Le Man for Les Mans... Charlie Eastwood chasing World Championship glory
HE puts his foot to the floor down the Mulsanne Straight and the Aston Martin Vantage AMR tops 200 miles-an-hour.
As the corner approaches he slows down (just enough) and then the engine screams towards top speed again and the car’s stripped-down frame rattles and shakes. Charlie Eastwood’s neck aches, his back hurts, his eyelids scream for a moment’s rest... But he won’t stop.
Eastwood has been awake for over a day now but adrenalin keeps him going as seconds give way to minutes and then hours (two dozen of them to be exact) as day turns into night and back to day again.
The 24 hours of Les Mans are hours like no others.
The oldest endurance race in the world around the Circuit de la Sarthe, is trial by high speed endurance. A test of skill and fitness, bravery and brains in which only the strongest and best survive and Carryduff native Charlie, taking turns with his co-drivers Jonathan Adam and Salih Yoluç behind the wheel of their Aston Martin, completed 339 laps of the 8.467-mile circuit (close to 3,000 miles in total) to win the LMGTE (Les Mas Grand Touring Endurance) category of the French classic last year.
“It’s tough,” says Eastwood (who took the chequered flag in the race) with trademark understatement.
“A lot has to go right for you to get a win.
“There are guys who have done it for years upon years and they’ve never been able to get a win. “That was my third time doing it and the big thing is balancing the mental drain with your physical fatigue. You might try and get 20 minutes sleep here and there but realistically you are up for about 30-odd hours by the time you do all the start process and everything.”
Top speeds are reached on the straight but races are won on the corners.

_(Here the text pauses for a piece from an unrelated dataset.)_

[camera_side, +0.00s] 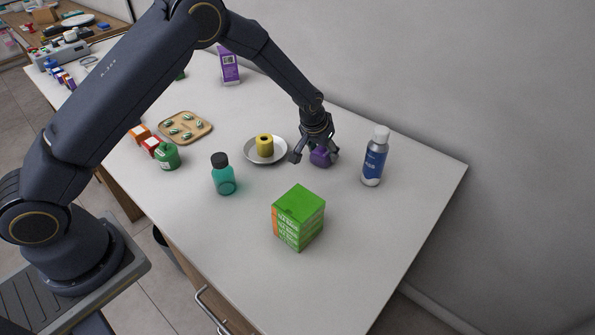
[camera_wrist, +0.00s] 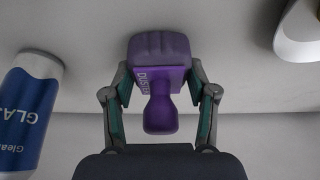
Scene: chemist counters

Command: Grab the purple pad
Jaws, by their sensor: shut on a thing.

Compared to their Formula One counterparts, the aero-dynamics on Grand Touring (GT) cars slows them down in the straight but they’re able to carry ferocious speed through the corners.
"The cars are very, very raw,” explains Eastwood.
“There are no internals, it’s really just your seat and the suspension is rock-solid so there is a lot of vibration. So an endurance race isn’t like driving down the motorway and getting a bit sleepy… The adrenalin takes over with the speed and the vibration of everything.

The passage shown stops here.